-------- Given data
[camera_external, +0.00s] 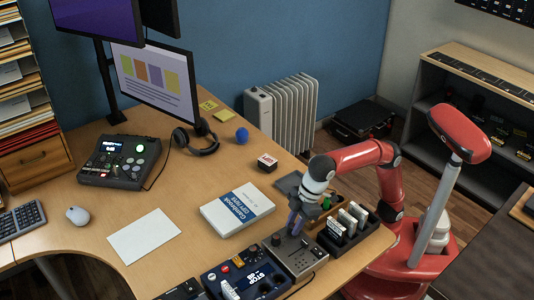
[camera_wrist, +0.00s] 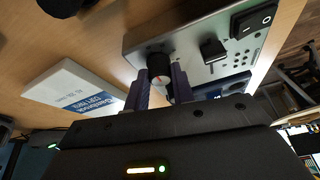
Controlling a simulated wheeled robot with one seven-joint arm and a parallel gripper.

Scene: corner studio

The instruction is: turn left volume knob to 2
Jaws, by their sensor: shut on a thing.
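My gripper (camera_external: 293,228) points down over a silver control box (camera_external: 309,258) near the table's front right edge. In the wrist view, its two purple-grey fingers (camera_wrist: 160,88) are closed on either side of a black round knob (camera_wrist: 158,65) on the silver box (camera_wrist: 190,38). The knob has a pale and reddish mark on its end; its exact setting is too small to read. A black slider cap (camera_wrist: 213,49) and a black rocker switch (camera_wrist: 254,19) are on the same face. In the external view, the gripper hides part of the box's top.
A rack of white cards (camera_external: 346,222) is just right of the gripper. Bare tabletop surrounds the paper sheet (camera_external: 144,236).

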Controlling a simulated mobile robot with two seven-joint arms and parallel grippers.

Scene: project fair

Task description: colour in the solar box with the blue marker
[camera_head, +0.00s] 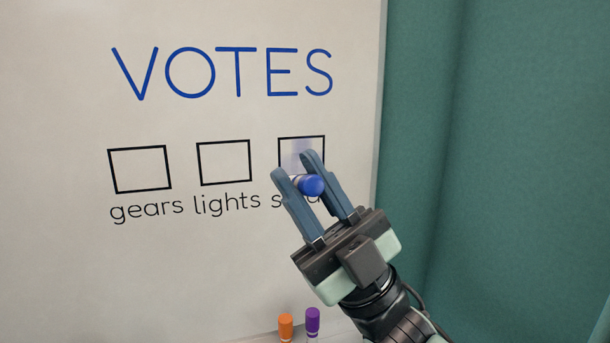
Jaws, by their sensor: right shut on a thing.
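The white board (60,260) carries the blue word VOTES and three black outlined boxes in a row. The right box, the solar box (318,143), has a pale bluish-violet patch inside, and its lower part is hidden by my gripper. Its label is mostly covered. My right gripper (294,165) is shut on the blue marker (311,186), whose blue end faces the camera. The marker is in front of the board just below the solar box; its tip is hidden, so I cannot tell whether it touches the board. My left gripper is not in view.
The gears box (140,169) and the lights box (224,162) are empty. An orange-capped marker (285,326) and a purple-capped marker (312,321) stand at the board's bottom edge, beside my right arm. A teal curtain (500,130) hangs right of the board.

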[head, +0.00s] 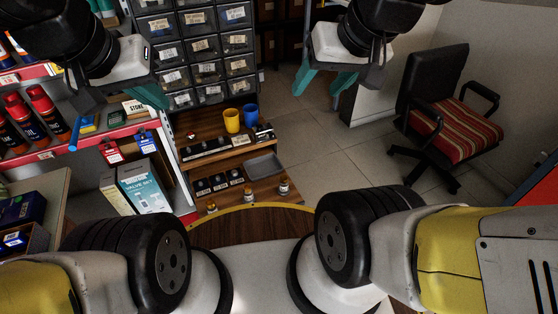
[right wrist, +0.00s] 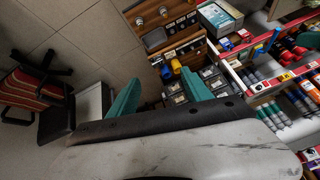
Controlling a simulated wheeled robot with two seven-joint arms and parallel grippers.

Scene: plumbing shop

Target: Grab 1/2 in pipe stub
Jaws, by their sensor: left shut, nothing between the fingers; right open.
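I cannot pick out a 1/2 in pipe stub for certain in either view. Small dark fittings stand in labelled rows on the wooden shelf unit (head: 222,163), too small to tell apart. My left gripper (head: 158,101) is shut and empty at the upper left of the head view, in front of the drawer cabinet and the red-edged shelf. My right gripper (head: 323,84) is open and empty at the upper middle, right of the cabinet and above the floor. Its teal fingers stand apart in the right wrist view (right wrist: 160,92), with nothing between them.
A labelled drawer cabinet (head: 207,52) stands above the wooden shelves. A yellow cup (head: 232,121), a blue cup (head: 249,115) and a grey tray (head: 264,164) are on the shelves. Boxes and bottles fill the left shelf. An office chair (head: 459,133) stands right; the tiled floor between is clear.

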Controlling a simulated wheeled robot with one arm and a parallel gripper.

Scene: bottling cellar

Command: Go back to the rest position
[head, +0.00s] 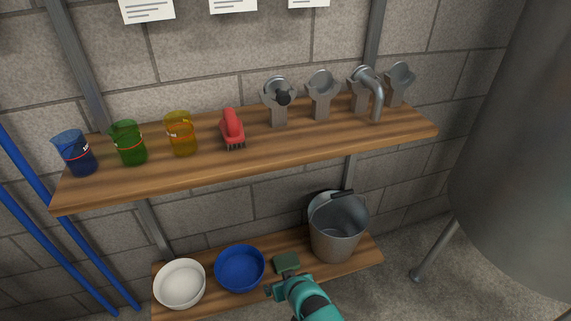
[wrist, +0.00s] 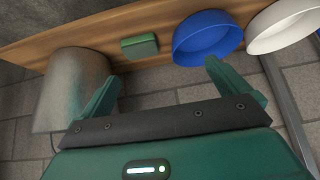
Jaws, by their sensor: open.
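My gripper (head: 284,287) is teal with a dark band and shows at the bottom of the head view, in front of the lower shelf (head: 368,257). In the wrist view my gripper (wrist: 164,78) has its two green fingers spread wide apart, with nothing between them. The green sponge (head: 286,262) lies on the lower shelf just beyond the fingertips, apart from them in the wrist view (wrist: 140,46). Most of my arm is outside the head view.
A blue bowl (head: 240,268), a white bowl (head: 180,284) and a metal bucket (head: 337,228) stand on the lower shelf. The upper shelf (head: 300,146) carries beakers, a red brush (head: 232,129) and metal fittings. A large tank (head: 515,160) stands right; blue pipes (head: 62,250) run left.

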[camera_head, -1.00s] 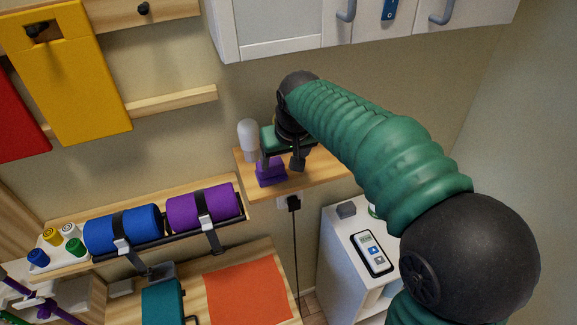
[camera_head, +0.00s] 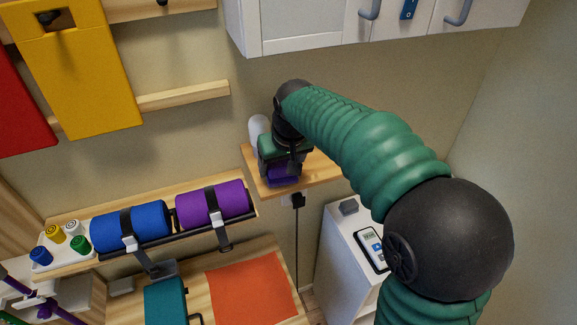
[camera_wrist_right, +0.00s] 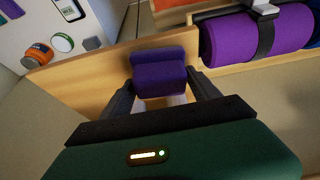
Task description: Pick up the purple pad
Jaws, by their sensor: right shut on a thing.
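The purple pad (camera_wrist_right: 158,74) is a small block on a wooden wall shelf (camera_wrist_right: 85,75). In the right wrist view it sits between the two dark fingers of my right gripper (camera_wrist_right: 160,92), which is shut on it. In the head view the pad (camera_head: 284,181) shows below my right gripper (camera_head: 282,166), partly hidden by it. The pad is at the shelf surface; I cannot tell whether it touches it. My left gripper is not in view.
A white rounded object (camera_head: 257,128) stands behind the gripper on the shelf. Blue (camera_head: 130,226) and purple (camera_head: 212,203) rolls lie on a rack to the left. A white cabinet (camera_head: 300,25) hangs above. A white stand (camera_head: 345,240) is at lower right.

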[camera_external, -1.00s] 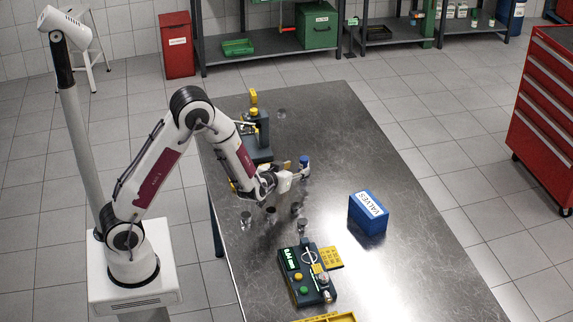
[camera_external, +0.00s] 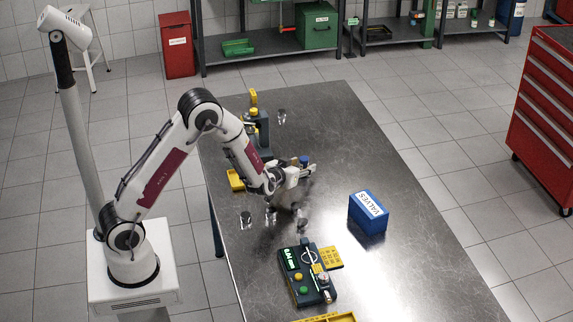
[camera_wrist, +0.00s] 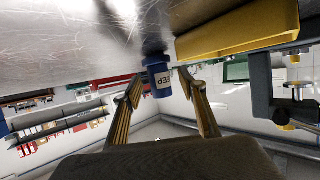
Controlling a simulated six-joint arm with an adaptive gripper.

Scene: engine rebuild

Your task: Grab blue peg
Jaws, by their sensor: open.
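The blue peg (camera_external: 304,160) stands on the metal table, its blue top showing just behind my gripper (camera_external: 303,170). Gaps show between the peg and both fingers there. Whether the fingertips reach fully past the peg is hard to tell.
A yellow tray (camera_wrist: 240,28) lies close beside the peg in the wrist view. A green-black fixture (camera_external: 263,130) stands behind the gripper. Several small metal parts (camera_external: 246,219) stand in front. A blue valves box (camera_external: 368,214) and a gauge device (camera_external: 306,272) are nearer.
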----------------
● **What this task involves**
From the records above, pull out every line containing the word "wheeled".

● **Exercise output**
Controlling a simulated wheeled robot with one seven-joint arm and a parallel gripper.
Controlling a simulated wheeled robot with two seven-joint arms and parallel grippers.
Controlling a simulated wheeled robot with one arm and a parallel gripper.

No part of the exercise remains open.